There are three general lines of thought expressed around the Wikileaks saga. The first is condemnatory. Governments, led by the US, say Julian Assange and his colleagues are risking the lives of others and  damaging the effectiveness of international diplomacy in respect of some of the trickiest parts of the world. The second is laudatory; to celebrate freedom of information without reservation – to view the release of sensitive government information as A Good per se.  The third is uncertainty. Whisteblowers play an important function in any democratic society, yet it’s hard to see how Wikileaks can be the best judges of what may and what may not be the consequences of the release of particular information. What happens next? I guess I’m in that third category.

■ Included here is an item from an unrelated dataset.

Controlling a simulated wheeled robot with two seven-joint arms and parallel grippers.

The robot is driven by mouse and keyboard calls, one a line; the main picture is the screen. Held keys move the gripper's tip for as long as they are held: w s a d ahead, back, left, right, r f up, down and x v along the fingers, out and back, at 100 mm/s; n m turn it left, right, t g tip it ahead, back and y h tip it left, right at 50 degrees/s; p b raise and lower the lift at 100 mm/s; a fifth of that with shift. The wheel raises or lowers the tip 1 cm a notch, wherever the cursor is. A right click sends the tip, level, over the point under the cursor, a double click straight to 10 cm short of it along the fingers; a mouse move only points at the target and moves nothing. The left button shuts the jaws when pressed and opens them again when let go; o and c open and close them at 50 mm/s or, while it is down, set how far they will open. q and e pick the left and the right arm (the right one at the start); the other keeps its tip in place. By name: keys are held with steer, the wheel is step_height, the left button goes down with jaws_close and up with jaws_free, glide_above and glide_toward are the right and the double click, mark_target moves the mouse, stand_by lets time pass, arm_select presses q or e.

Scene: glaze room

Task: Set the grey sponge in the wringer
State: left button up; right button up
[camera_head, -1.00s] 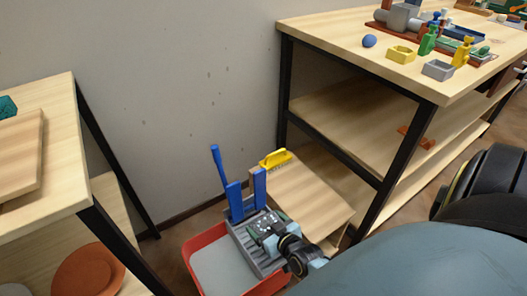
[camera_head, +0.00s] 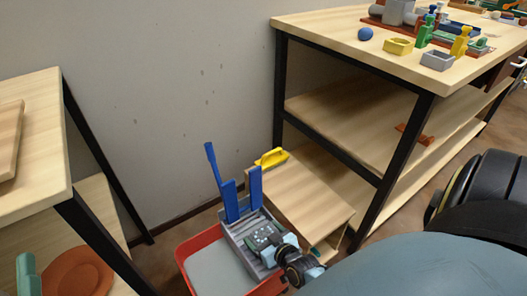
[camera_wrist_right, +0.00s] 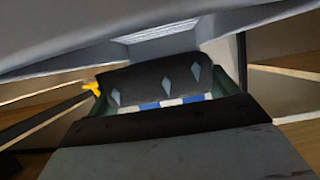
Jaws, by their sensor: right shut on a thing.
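The wringer is a grey slatted basket (camera_head: 233,236) with blue uprights and a blue lever (camera_head: 213,165), set over the right part of a red tub (camera_head: 186,268). My right gripper (camera_head: 262,240) is low over the basket, pointing into it, and is shut. My left gripper is not in view.
A yellow-handled brush (camera_head: 271,157) lies on a low wooden shelf right of the wringer. A black-framed workbench (camera_head: 330,45) stands on the right, another table (camera_head: 40,150) on the left. A terracotta dish (camera_head: 78,272) and a green object (camera_head: 27,272) are lower left.

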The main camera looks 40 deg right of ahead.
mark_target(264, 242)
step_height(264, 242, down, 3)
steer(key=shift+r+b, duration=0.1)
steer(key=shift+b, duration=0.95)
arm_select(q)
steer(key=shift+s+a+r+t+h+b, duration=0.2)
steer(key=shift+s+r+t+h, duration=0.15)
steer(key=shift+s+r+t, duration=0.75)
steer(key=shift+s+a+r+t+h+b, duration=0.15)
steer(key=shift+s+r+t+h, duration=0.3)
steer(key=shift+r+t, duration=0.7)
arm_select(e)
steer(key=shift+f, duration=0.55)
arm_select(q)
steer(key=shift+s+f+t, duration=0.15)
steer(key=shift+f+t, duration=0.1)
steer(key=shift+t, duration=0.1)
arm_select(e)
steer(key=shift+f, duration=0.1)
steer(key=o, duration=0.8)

Wherever you stand, it seems to me that there’s been too little said so far about what Wikileaks means for the future of official government data classification and management.  There’s a host of other questions lurking beneath that too.  Like will governments in future choose to accept that people will know a lot more about the sometimes difficult-to-stomach compromises which nevertheless keep citizens safe? And will those citizens accept that the price of these new information flows is that they will need to face up more that before to the moral contradictions and compromises which lie at the core of they way they live?  And how will private sector companies behave?  For example, Amazon and others have been quick to de-activate their Wikileaks domains, and that’s understandable for the moment.  But their reason – that Wikileaks may be breaching copyright  - looks very thin.  First off, documents produced by government servants are specifically excluded from copyright protection there. Second, and more important, are they ruling out whistleblowing full stop? Of course not. They’re just getting their umbrellas up and breaking their necks looking at everyone else.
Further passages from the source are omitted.